Task to complete
Starting at the line that contains "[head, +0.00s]" and stopping at the line that contains "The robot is", transcribe every line of the material below exactly; pictures stay out.

** Start **

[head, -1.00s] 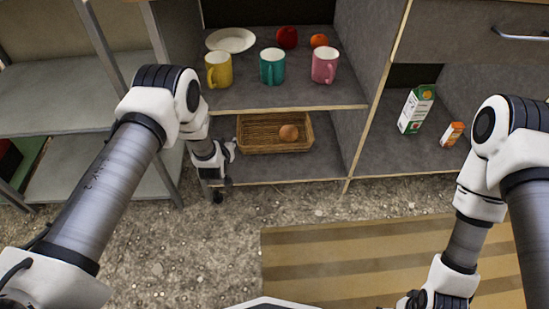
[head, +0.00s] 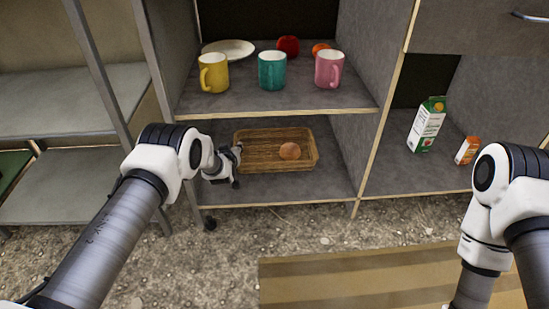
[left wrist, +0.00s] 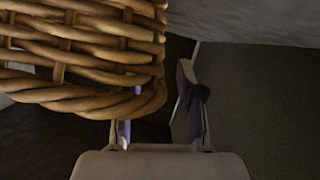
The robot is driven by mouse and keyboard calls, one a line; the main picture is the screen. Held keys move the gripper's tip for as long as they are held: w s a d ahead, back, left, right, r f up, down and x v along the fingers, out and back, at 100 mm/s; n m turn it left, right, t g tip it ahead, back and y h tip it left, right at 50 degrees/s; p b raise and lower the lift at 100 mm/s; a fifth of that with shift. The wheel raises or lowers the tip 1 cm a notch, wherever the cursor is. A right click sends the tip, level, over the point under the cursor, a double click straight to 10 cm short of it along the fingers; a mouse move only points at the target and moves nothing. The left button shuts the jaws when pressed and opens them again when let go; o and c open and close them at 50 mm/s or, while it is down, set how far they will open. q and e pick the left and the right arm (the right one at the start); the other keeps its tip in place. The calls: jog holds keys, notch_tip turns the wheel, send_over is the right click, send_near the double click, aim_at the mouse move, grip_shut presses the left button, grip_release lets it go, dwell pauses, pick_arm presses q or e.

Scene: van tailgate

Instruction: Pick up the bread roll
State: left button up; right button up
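My left gripper (head: 238,165) is at the left end of the basket, over the lower shelf, apart from the roll. The roll does not show there. My right arm is at the right of the head view, but its gripper is out of the picture.
On the shelf above stand a yellow mug (head: 213,76), a teal mug (head: 272,70), a pink mug (head: 328,68), a white plate (head: 228,48), a red apple (head: 288,46) and an orange fruit (head: 320,48). A carton (head: 427,126) and a small orange box (head: 467,150) stand right of the divider.

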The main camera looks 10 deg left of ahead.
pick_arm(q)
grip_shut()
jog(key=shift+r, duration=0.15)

** End **

Problem solution
[head, +0.00s] 
[left wrist, +0.00s] 
The robot is driven by mouse and keyboard calls, one a line; the main picture is the screen. Held keys move the gripper's tip for as long as they are held: w s a d ahead, back, left, right, r f up, down and x v along the fingers, out and back, at 100 mm/s; n m turn it left, right, t g tip it ahead, back and y h tip it left, right at 50 degrees/s; p b raise and lower the lift at 100 mm/s; a fifth of that with shift. The wheel raises or lowers the tip 1 cm a notch, wherever the cursor is. A right click sends the tip, level, over the point under the cursor, a double click straight to 10 cm short of it along the fingers; a mouse move only points at the target and moves nothing. The left button shuts the jaws when pressed and opens them again when let go; o and c open and close them at 50 mm/s or, while it is down, set how far they will open. q and e pick the left and the right arm (the right one at the start); the other keeps its tip in place. The calls: jog holds keys, notch_tip turns the wheel, send_over is the right click, send_near the double click, aim_at the mouse move, grip_shut presses the left button, grip_release lets it go, dwell pauses, pick_arm presses q or e.

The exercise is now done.